- **Work instructions**
Please find all lines in the data that hold the string "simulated" and copy them.

- **Task input**
↓
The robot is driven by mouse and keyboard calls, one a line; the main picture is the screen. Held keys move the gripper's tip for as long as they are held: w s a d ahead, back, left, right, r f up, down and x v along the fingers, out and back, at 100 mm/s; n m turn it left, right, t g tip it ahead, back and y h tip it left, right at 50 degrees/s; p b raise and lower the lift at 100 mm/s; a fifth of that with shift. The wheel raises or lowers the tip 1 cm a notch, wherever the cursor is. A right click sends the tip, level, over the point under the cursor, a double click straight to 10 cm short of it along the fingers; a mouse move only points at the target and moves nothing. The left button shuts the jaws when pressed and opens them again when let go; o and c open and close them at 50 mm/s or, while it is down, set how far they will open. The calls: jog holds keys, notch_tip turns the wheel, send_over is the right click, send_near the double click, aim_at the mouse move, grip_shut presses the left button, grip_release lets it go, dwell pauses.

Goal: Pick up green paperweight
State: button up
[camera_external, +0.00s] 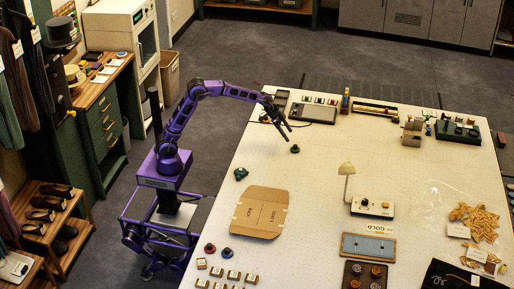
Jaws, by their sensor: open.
↑
↓
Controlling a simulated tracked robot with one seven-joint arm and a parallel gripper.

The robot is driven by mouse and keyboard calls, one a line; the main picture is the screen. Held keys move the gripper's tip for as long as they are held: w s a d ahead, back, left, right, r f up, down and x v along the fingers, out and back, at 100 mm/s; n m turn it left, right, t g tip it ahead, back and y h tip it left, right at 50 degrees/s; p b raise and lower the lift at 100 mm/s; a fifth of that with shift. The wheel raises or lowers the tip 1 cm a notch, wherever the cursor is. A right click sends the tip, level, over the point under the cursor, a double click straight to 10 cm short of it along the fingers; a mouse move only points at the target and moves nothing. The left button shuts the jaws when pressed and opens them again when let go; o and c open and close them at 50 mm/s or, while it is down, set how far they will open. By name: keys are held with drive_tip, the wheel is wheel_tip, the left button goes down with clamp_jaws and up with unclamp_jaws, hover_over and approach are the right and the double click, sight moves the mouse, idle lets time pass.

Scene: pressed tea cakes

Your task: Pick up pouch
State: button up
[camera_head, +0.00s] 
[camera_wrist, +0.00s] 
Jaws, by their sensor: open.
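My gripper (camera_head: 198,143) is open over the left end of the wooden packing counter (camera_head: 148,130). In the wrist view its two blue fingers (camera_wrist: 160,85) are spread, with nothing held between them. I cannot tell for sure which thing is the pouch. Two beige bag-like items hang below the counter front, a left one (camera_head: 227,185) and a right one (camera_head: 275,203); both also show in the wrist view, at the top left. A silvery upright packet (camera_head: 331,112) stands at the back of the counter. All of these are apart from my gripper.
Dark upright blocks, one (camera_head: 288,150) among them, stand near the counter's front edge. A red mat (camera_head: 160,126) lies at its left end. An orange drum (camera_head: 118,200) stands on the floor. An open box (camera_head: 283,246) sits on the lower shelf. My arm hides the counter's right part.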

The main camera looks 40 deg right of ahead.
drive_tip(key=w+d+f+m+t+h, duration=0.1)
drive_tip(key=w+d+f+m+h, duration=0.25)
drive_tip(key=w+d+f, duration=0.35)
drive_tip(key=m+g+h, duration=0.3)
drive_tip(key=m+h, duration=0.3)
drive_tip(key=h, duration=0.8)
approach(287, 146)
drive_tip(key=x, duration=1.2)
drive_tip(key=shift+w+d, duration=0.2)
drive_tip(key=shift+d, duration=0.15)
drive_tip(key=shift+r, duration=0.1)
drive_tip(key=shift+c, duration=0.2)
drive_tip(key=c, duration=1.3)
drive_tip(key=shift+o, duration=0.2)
↑
↓
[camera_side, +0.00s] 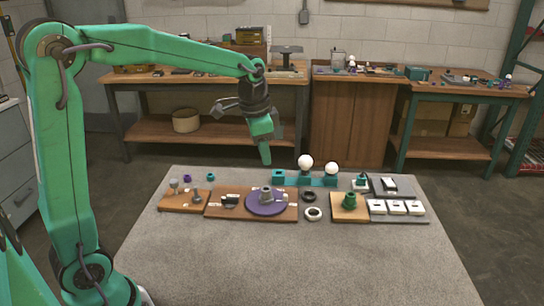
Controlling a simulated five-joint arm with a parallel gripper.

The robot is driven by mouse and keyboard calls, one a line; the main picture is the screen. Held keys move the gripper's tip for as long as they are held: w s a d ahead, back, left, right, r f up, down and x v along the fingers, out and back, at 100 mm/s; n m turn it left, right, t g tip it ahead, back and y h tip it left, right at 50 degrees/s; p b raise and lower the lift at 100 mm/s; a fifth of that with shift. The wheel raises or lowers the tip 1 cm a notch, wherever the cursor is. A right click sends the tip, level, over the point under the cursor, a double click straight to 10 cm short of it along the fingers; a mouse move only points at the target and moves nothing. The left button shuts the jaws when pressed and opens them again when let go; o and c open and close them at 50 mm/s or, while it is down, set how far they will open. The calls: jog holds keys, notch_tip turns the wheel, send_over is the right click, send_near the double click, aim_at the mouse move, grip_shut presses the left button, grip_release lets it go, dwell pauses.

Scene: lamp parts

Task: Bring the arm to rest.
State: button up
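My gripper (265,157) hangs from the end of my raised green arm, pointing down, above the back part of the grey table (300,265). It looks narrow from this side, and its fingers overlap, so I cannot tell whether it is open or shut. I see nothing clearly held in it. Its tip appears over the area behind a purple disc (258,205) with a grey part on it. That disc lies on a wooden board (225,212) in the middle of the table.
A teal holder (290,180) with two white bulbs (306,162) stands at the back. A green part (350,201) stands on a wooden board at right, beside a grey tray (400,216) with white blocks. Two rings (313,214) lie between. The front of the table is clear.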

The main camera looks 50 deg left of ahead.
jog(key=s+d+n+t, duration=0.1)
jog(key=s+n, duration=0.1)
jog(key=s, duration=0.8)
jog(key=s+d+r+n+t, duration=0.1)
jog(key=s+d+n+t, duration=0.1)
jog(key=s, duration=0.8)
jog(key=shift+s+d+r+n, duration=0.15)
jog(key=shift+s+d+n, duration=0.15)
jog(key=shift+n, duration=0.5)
↑
- **Solution**
Controlling a simulated tracked robot with one seven-joint arm and a parallel gripper.
Controlling a simulated five-joint arm with a parallel gripper.

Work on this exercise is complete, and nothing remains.